▸ **TASK TO CARRY OUT**
Retype exactly the lines from the line containing "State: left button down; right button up" through the line containing "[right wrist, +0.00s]", both included, and nothing more; skip the pictures.

** start of MATERIALS PROVIDED **

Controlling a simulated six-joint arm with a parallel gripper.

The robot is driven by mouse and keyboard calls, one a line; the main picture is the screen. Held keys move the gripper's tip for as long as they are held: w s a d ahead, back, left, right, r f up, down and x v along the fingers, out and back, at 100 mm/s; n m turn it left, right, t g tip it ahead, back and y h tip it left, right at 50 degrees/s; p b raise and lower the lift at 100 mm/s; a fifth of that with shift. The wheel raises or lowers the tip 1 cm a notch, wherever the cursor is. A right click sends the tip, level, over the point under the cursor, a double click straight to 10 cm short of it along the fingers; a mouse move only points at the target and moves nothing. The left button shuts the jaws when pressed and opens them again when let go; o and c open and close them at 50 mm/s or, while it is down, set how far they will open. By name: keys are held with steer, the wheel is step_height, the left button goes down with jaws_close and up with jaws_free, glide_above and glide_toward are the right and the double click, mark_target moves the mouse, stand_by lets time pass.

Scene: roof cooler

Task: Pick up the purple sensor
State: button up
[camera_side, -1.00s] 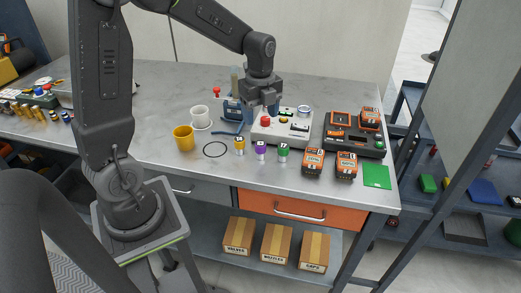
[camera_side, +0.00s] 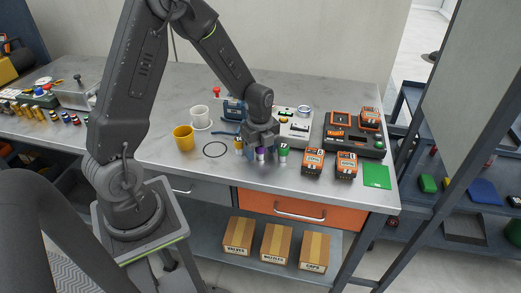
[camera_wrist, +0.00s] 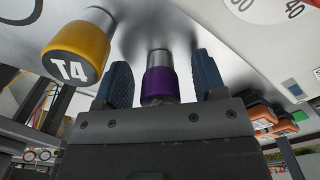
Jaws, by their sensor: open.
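The purple sensor (camera_side: 261,153) stands on the workbench (camera_side: 300,184) between a yellow sensor (camera_side: 239,148) and a green sensor (camera_side: 283,155). In the wrist view the purple sensor (camera_wrist: 160,84), with a silver end, lies between the two fingers of my gripper (camera_wrist: 163,80). The fingers are open, with a gap on each side of it. The yellow sensor marked T4 (camera_wrist: 78,50) is just left of the left finger. In the side view my gripper (camera_side: 262,146) is low over the purple sensor and hides part of it.
A grey box with knobs (camera_side: 296,128) stands behind my gripper. Orange battery packs (camera_side: 312,163) and a green card (camera_side: 377,176) lie to the right. A yellow cup (camera_side: 184,138), a white cup (camera_side: 200,117) and a black ring (camera_side: 215,150) are to the left. The bench's front strip is clear.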

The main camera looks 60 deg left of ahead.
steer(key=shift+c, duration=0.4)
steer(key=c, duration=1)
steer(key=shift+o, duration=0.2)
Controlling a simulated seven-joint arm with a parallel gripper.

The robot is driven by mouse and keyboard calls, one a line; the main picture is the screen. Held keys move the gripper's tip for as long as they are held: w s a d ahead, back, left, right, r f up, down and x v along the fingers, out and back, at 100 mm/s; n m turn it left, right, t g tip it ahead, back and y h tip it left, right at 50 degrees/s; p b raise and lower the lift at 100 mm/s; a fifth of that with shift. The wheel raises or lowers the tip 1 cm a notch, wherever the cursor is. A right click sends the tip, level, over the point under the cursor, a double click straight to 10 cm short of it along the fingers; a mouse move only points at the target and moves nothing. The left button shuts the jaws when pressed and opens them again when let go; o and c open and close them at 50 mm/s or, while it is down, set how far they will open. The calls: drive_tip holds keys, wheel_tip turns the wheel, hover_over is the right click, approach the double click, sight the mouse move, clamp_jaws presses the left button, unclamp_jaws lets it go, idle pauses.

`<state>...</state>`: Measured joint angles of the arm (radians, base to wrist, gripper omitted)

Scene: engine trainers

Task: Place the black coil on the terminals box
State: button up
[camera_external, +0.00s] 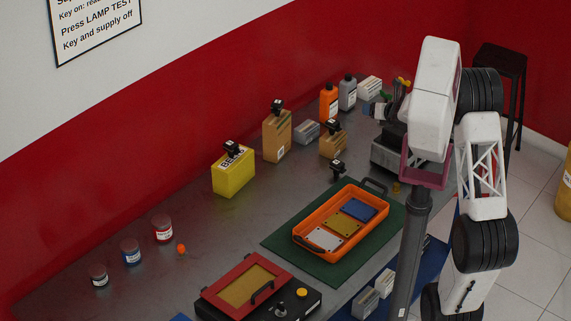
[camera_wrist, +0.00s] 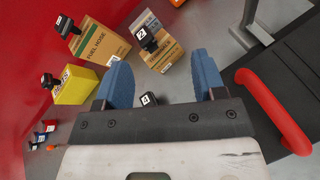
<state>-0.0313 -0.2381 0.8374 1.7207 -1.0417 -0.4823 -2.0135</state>
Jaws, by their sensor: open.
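The terminals box (camera_external: 332,146) is a small cardboard box on the bench; it also shows in the wrist view (camera_wrist: 166,58). A black coil labelled 2 (camera_wrist: 147,40) appears to sit on its top. Another black coil (camera_external: 338,168) stands on the bench just in front of the box; it appears to be the one with the white label 4 in the wrist view (camera_wrist: 147,98), partly hidden by my gripper's body. My gripper (camera_wrist: 161,70) is open, with blue fingers spread and nothing between the tips. In the external view my arm is at the right; I cannot make out the fingertips clearly there.
The fuel hose box (camera_external: 277,140) and yellow belts box (camera_external: 234,178) stand to the left, each topped by a black coil. An orange tray (camera_external: 310,247) lies in front. A red handle (camera_wrist: 272,110) is right of my fingers.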

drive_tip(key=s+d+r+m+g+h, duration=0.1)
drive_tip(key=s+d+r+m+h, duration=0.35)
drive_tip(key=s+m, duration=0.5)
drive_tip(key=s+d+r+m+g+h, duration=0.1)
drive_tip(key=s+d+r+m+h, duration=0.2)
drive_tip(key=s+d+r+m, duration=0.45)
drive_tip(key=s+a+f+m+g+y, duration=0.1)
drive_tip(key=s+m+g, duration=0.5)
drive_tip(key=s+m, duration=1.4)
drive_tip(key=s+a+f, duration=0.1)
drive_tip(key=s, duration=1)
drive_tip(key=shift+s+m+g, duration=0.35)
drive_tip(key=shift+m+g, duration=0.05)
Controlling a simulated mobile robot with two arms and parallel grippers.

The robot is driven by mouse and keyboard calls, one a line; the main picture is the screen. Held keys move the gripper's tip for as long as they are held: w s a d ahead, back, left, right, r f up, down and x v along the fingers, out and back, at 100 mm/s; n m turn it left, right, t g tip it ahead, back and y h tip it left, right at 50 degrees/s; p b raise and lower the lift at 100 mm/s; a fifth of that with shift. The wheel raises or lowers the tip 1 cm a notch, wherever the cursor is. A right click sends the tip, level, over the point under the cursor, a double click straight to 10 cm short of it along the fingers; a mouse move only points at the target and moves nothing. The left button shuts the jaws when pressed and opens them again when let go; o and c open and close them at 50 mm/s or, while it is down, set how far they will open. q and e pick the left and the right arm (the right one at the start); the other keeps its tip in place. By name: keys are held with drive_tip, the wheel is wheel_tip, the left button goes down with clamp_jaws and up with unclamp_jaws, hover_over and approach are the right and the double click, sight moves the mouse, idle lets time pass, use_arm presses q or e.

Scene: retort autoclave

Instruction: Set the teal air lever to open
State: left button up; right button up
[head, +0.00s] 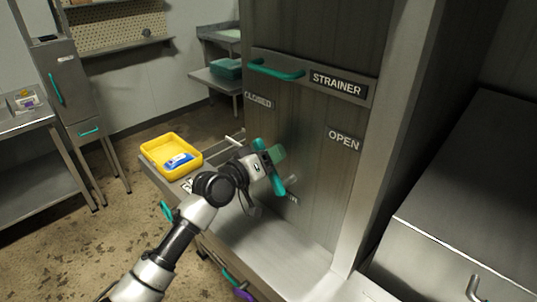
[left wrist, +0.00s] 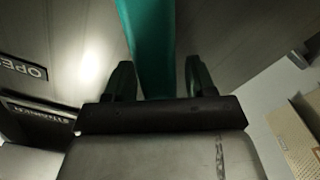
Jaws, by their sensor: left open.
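The teal lever (head: 275,181) is a bar on the grey upright panel, tilted from upper left to lower right. My left gripper (head: 270,160) is at the lever and covers its middle in the head view. In the left wrist view, the teal bar (left wrist: 148,45) runs between the two dark green fingers (left wrist: 158,80), which stand apart on either side; I see gaps beside it. The CLOSED label (head: 258,100) is above left of the lever and the OPEN label (head: 343,139) is to its right. A label below is partly hidden. My right gripper is out of view.
A teal bar handle (head: 276,70) with a STRAINER label (head: 339,84) is above on the panel. A yellow bin (head: 157,149) with a blue-and-white item stands left of my arm. A steel box (head: 470,215) is at right. A steel ledge (head: 290,245) lies below the panel.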

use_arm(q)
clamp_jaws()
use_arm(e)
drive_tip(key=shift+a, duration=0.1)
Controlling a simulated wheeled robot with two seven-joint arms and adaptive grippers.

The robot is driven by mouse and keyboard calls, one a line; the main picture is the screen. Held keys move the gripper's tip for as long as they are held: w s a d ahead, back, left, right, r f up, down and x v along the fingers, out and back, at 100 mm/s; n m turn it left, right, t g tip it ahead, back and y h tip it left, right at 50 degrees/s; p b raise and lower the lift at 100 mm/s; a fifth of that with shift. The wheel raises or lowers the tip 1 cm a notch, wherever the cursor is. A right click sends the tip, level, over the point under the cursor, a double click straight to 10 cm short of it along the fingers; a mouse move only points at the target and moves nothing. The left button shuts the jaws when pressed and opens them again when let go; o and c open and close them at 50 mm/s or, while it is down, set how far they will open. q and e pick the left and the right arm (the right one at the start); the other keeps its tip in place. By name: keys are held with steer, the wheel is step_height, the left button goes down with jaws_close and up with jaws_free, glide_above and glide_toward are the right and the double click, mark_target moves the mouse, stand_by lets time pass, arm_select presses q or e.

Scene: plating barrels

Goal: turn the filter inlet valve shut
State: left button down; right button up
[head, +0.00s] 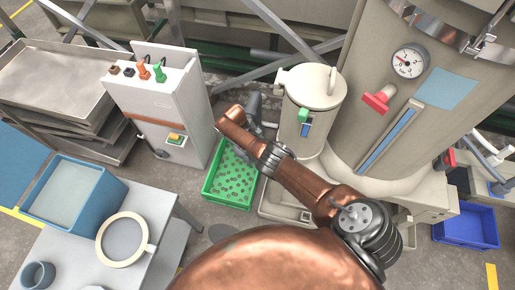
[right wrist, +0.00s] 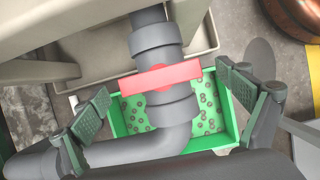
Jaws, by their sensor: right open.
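In the right wrist view a red bar handle (right wrist: 160,77) lies crosswise over a grey pipe (right wrist: 155,38), which bends left below it. My right gripper (right wrist: 166,90) is open, with one finger on each side of the handle and a gap at both ends. Whether the handle is level with the fingertips is unclear. In the head view my right arm reaches toward a pale filter canister (head: 312,92) with a green handle; the right gripper and the red bar handle are mostly hidden there behind the arm. My left gripper is out of view.
A green crate (head: 211,188) of small parts stands on the floor beneath the pipe. A control box (head: 160,105) stands to the left. A large tank (head: 385,35) with a gauge and a red handle (head: 378,100) stands to the right. A blue bin (head: 468,226) lies at far right.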

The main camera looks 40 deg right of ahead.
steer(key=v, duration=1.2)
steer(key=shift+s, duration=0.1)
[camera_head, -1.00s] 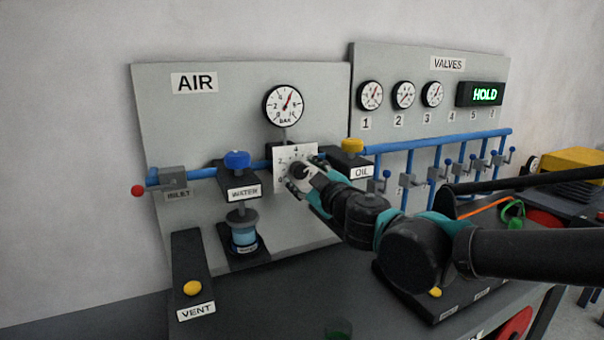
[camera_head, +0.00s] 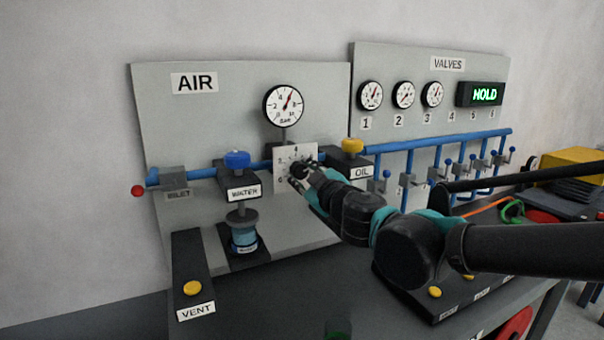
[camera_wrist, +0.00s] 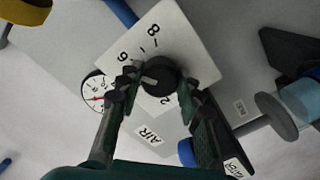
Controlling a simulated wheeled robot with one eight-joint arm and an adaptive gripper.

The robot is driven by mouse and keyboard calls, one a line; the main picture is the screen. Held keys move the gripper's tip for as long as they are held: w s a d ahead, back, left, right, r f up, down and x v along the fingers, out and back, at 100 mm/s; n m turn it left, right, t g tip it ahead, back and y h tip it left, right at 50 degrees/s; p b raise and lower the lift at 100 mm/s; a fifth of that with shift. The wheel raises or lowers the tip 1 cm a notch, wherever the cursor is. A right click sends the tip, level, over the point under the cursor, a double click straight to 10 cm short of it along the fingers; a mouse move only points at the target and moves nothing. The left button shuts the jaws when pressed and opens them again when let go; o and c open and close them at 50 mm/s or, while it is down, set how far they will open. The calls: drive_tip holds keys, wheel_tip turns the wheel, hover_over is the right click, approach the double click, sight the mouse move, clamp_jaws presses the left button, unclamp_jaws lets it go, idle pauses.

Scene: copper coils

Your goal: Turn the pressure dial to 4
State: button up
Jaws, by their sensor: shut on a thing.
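The pressure dial is a black round knob (camera_wrist: 162,72) on a white numbered plate (camera_wrist: 190,40), on the AIR panel under the round gauge. In the head view the plate (camera_head: 282,155) is partly covered by my gripper (camera_head: 302,178). In the wrist view my gripper (camera_wrist: 158,80) has its dark fingers on either side of the knob, shut on it. The numbers 6, 8 and 2 show; the 4 is hard to make out there. A pale mark shows on the knob, but I cannot tell its exact setting. The gauge needle (camera_head: 287,102) points up and right.
The blue WATER knob (camera_head: 237,159) is left of the dial and the yellow OIL knob (camera_head: 352,146) is right of it. A blue pipe runs behind. The VENT button (camera_head: 192,288) is lower left. The VALVES panel (camera_head: 450,90) shows HOLD.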

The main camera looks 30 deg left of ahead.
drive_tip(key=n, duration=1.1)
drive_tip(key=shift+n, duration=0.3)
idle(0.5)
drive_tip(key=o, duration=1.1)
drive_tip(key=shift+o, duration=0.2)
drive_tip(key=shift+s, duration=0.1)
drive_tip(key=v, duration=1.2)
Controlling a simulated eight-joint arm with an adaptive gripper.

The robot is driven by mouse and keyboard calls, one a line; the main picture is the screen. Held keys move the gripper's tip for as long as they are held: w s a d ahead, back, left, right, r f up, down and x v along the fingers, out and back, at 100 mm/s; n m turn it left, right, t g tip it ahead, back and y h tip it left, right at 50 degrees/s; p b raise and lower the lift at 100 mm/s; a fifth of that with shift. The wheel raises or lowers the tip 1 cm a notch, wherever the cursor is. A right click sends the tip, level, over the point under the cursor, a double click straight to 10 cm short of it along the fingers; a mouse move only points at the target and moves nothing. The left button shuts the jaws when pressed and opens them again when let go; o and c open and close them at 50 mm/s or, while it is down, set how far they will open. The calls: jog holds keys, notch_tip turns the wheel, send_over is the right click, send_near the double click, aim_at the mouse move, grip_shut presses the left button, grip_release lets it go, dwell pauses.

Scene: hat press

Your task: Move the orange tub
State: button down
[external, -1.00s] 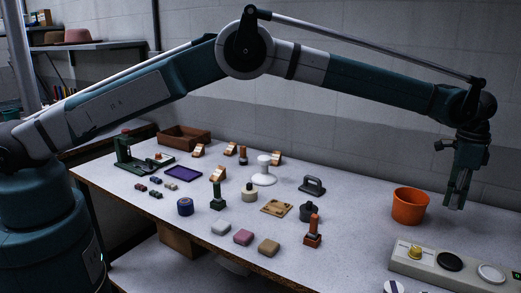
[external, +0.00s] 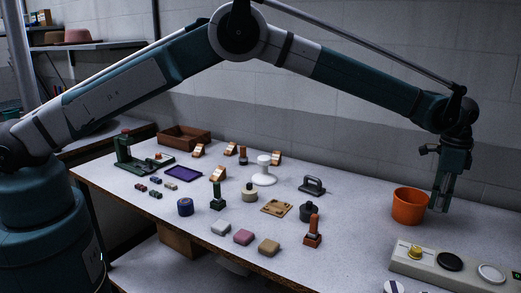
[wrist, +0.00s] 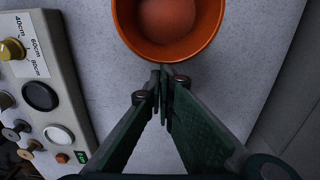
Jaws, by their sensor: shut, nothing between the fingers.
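The orange tub (external: 409,207) stands upright on the right part of the workbench, and its open mouth faces up. In the wrist view the tub (wrist: 168,50) fills the top middle, and I see its inside. My gripper (external: 439,209) points down just to the right of the tub in the external view. In the wrist view my gripper (wrist: 166,78) has its fingertips together just below the tub's rim, with nothing between them. I cannot tell whether the fingers touch the tub.
A control panel (external: 457,267) with a yellow knob and round buttons lies in front of the tub. A grey-handled iron (external: 312,186) and an orange-handled stamp (external: 313,231) stand to its left, among several small tools. The wall is behind.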

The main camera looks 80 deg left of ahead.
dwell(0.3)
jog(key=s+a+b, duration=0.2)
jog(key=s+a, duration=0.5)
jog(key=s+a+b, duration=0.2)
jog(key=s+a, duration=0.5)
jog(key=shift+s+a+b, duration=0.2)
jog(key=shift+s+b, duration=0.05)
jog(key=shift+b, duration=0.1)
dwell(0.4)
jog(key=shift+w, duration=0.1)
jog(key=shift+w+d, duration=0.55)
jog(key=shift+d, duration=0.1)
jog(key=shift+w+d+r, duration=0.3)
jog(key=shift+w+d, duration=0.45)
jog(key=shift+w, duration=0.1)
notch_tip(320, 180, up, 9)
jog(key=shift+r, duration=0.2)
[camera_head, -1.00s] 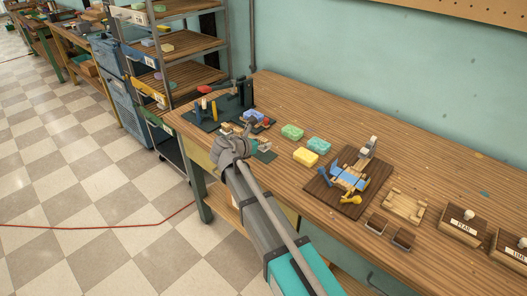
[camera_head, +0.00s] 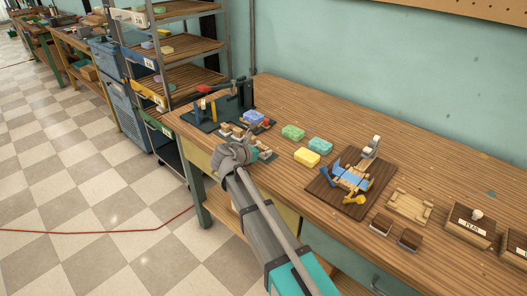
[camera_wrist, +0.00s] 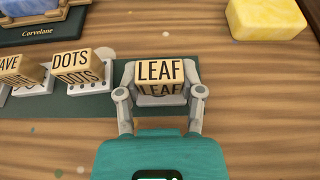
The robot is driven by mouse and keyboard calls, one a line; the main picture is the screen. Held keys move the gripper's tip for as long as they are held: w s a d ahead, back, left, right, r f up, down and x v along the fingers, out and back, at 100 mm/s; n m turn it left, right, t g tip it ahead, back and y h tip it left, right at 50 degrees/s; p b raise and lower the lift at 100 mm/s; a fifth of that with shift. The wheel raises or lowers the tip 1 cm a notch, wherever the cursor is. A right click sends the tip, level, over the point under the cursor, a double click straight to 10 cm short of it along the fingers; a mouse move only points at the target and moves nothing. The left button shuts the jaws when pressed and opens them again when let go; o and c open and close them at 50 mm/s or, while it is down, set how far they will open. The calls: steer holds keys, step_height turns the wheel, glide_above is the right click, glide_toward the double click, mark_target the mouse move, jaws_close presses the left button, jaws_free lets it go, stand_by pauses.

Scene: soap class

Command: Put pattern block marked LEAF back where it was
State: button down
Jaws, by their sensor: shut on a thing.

** end of MATERIALS PROVIDED **

▸ **CORRECT RESULT**
State: left button down; right button up
[head, +0.00s] 
[right wrist, +0.00s] 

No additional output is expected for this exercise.